I don’t know if the unsympathetic comments in yesterday’s New York Times article on the three American hikers taken captive by Iranian soldiers in 2009 indicate a widespread sentiment. Regardless, I was troubled to read statements like this one: “I can’t think of a ’cause’ to which I am less likely to contribute than this.”
Rereading the article, I was struck by the lack of context that, perhaps, created a false impression about the circumstances that led to the imprisonment of Josh Fattal, Shane Bauer and Sarah Shourb (Shourb was released on bail a year ago).

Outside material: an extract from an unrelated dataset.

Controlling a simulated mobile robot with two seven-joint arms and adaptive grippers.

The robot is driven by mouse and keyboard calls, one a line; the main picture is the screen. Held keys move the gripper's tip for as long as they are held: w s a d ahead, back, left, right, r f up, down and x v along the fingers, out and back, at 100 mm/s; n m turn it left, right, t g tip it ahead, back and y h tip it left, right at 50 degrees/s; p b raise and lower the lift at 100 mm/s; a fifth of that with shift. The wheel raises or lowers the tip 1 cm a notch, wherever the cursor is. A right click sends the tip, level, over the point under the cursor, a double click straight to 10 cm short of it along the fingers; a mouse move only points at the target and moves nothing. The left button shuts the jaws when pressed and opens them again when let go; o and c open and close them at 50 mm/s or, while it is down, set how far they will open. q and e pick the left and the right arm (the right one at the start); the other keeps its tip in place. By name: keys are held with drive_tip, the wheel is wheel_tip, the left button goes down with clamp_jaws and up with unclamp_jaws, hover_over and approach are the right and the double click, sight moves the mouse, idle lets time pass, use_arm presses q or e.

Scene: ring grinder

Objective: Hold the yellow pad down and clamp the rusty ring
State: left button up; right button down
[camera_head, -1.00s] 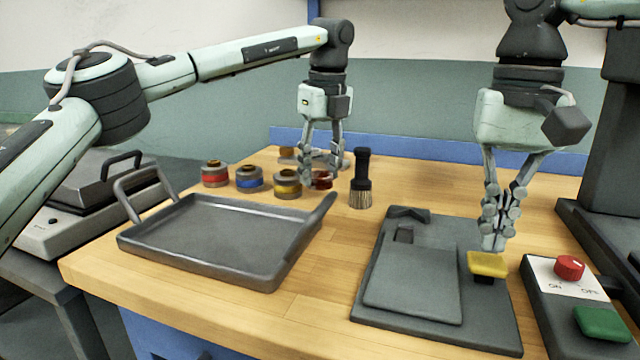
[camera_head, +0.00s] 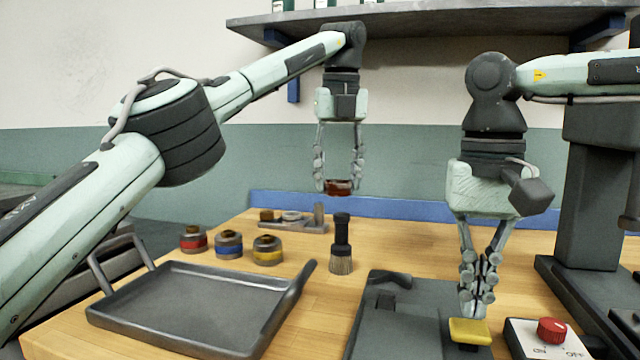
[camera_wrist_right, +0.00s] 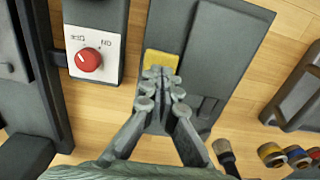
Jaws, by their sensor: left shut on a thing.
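The rusty ring (camera_head: 339,187) is a reddish-brown ring between the fingertips of my left gripper (camera_head: 338,184), held in the air above the back of the table. The yellow pad (camera_head: 470,332) sits at the right side of the dark grey clamp plate (camera_head: 400,332). My right gripper (camera_head: 472,312) points down with its fingers together and empty, its tips right at the pad. In the right wrist view the tips (camera_wrist_right: 160,72) overlap the yellow pad (camera_wrist_right: 160,57); whether they press on it I cannot tell.
A grey tray (camera_head: 200,300) lies at the front left, with several banded jars (camera_head: 228,245) behind it. A brush (camera_head: 341,245) stands behind the clamp plate. A control box with a red knob (camera_head: 552,330) is right of the pad. A shelf (camera_head: 430,22) hangs above.

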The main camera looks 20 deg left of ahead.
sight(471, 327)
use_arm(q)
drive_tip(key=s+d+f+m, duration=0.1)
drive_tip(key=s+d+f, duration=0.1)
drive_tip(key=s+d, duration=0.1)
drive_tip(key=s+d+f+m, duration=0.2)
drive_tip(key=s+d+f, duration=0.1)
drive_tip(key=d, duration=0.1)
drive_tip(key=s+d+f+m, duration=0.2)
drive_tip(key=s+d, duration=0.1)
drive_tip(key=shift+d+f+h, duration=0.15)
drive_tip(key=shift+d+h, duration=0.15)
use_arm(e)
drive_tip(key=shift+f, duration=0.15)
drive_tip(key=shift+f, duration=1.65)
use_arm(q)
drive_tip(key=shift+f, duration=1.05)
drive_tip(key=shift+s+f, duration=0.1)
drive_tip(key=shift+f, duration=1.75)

Here’s the background that is essential to understanding, and I hope empathizing with, the plight of the three young Americans.
It’s true that the three were simply hiking when they were arrested — but that fact makes them sound like naifs who went on holiday in a combat zone, and that is not the case.

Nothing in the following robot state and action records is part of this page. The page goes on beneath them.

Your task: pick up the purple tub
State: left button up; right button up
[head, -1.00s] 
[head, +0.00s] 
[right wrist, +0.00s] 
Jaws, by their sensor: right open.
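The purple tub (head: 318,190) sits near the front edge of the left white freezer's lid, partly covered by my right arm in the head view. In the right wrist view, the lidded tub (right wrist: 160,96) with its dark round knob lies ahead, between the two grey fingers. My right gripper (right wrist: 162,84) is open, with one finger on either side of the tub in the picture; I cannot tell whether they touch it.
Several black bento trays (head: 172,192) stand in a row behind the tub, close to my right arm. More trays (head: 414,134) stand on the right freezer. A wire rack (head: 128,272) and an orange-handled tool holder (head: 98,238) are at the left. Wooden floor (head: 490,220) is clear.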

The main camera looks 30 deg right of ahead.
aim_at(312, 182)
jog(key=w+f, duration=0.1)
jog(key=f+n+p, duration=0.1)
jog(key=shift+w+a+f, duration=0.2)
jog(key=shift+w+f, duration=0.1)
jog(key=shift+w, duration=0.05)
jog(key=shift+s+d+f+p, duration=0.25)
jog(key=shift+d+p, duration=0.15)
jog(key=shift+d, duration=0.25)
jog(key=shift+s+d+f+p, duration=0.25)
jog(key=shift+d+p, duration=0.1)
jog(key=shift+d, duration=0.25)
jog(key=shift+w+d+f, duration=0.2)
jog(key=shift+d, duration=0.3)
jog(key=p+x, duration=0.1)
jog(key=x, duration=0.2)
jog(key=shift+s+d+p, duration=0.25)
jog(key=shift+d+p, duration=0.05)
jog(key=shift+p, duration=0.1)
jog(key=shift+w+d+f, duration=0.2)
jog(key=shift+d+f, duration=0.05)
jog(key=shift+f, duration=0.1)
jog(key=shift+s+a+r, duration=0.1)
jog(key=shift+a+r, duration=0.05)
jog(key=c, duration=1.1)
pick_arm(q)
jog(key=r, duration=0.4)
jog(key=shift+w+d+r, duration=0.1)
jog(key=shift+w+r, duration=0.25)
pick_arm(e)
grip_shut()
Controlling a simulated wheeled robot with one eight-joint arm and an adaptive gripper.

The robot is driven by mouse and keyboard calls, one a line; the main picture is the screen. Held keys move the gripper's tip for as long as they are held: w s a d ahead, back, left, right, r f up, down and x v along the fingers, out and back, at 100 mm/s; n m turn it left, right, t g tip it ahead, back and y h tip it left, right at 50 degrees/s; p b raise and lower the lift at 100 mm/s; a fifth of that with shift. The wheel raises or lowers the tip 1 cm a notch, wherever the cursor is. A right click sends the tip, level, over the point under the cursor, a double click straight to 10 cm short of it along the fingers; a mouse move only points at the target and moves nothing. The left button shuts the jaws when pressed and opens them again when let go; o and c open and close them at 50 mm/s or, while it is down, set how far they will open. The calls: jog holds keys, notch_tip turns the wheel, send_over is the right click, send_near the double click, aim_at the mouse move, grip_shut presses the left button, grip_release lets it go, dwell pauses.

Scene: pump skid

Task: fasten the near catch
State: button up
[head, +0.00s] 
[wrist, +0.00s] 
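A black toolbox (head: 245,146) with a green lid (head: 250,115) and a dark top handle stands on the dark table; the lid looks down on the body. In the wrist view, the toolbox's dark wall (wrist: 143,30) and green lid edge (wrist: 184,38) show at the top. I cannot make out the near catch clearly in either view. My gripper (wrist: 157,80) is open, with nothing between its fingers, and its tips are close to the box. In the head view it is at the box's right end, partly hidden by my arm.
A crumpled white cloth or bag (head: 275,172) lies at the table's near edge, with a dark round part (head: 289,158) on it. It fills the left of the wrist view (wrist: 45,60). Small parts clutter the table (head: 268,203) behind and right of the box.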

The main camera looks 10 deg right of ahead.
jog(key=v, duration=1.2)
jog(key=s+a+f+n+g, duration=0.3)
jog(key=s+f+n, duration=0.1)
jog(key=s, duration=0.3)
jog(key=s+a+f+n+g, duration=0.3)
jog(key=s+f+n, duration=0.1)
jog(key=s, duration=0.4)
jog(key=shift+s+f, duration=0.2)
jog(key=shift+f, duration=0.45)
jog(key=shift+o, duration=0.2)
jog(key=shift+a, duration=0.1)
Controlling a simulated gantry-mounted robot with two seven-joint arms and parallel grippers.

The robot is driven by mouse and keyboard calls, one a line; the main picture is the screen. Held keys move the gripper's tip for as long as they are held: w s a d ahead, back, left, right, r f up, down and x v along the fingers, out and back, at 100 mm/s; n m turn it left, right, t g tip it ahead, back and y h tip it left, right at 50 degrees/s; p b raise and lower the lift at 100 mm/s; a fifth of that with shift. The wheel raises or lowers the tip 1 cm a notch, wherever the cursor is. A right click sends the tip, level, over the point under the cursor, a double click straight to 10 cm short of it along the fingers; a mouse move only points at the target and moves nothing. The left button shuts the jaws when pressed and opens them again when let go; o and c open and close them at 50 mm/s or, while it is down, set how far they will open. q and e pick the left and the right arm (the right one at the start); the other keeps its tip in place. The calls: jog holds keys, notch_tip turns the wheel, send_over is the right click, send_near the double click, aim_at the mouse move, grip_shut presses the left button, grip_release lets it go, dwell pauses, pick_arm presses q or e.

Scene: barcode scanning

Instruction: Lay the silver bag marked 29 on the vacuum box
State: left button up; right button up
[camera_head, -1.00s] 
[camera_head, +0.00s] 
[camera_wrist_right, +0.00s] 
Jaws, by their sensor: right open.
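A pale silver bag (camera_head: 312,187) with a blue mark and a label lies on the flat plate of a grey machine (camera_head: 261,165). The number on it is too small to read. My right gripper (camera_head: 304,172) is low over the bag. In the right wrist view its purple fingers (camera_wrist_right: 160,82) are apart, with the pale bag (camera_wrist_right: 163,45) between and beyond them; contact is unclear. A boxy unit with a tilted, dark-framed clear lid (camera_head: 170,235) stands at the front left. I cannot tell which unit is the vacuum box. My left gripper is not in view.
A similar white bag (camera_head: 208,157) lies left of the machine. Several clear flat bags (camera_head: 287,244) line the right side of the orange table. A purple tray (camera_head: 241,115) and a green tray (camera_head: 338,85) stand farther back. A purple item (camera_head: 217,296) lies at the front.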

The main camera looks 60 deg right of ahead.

Shane Bauer was already in Iraq as a freelance journalist, writing articles to help Americans understand the complexity of US involvement there. A fluent Arabic speaker who had been covering the Middle East for several years, Shane had just completed an excellent piece of investigative journalism for Mother Jones magazine, documenting how the US was buying the “support” of local sheiks. To write the piece Shane had traveled to Anbar province, the most dangerous place in Iraq. It was the sort of calculated risk investigative journalists — at least, the best of them — must take all the time. You can’t write stories like that from the safety of the Green Zone.
In stark contrast to Anbar, Kurdistan was (and is) the safest region of Iraq for coalition forces, with no major battles, and, it appears from news accounts, no combat deaths at all. Iraq is a large and diverse country, with levels of violence differing enormously by region. For an Arabic-speaking journalist and a teacher (Sarah Shourd) based in the Middle East, a vacation in Kurdistan was a reasonable choice.
Their friend and former classmate, Josh Fattal, had just finished a six-month stint as a fellow with the International Honors Program, teaching sustainability in China, India, and Africa. A few days in Kurdistan with his Middle East-based friends would not have reasonably set off a red light.
Finally, it is important to note that the three did not, on their own, cross into Iran. Iranian soldiers summoned them. Rather than run from the group of armed men, the three hikers approached, and only then were told they had just crossed the unmarked border — and only because they had followed the soldiers’ instructions. What’s more, whether or not the solders were on the Iranian side of the border has not been established.
Cynics will likely not be swayed by these facts, but for those who blamed the three for their own imprisonment only because the media has not provided enough context, this information may make a difference.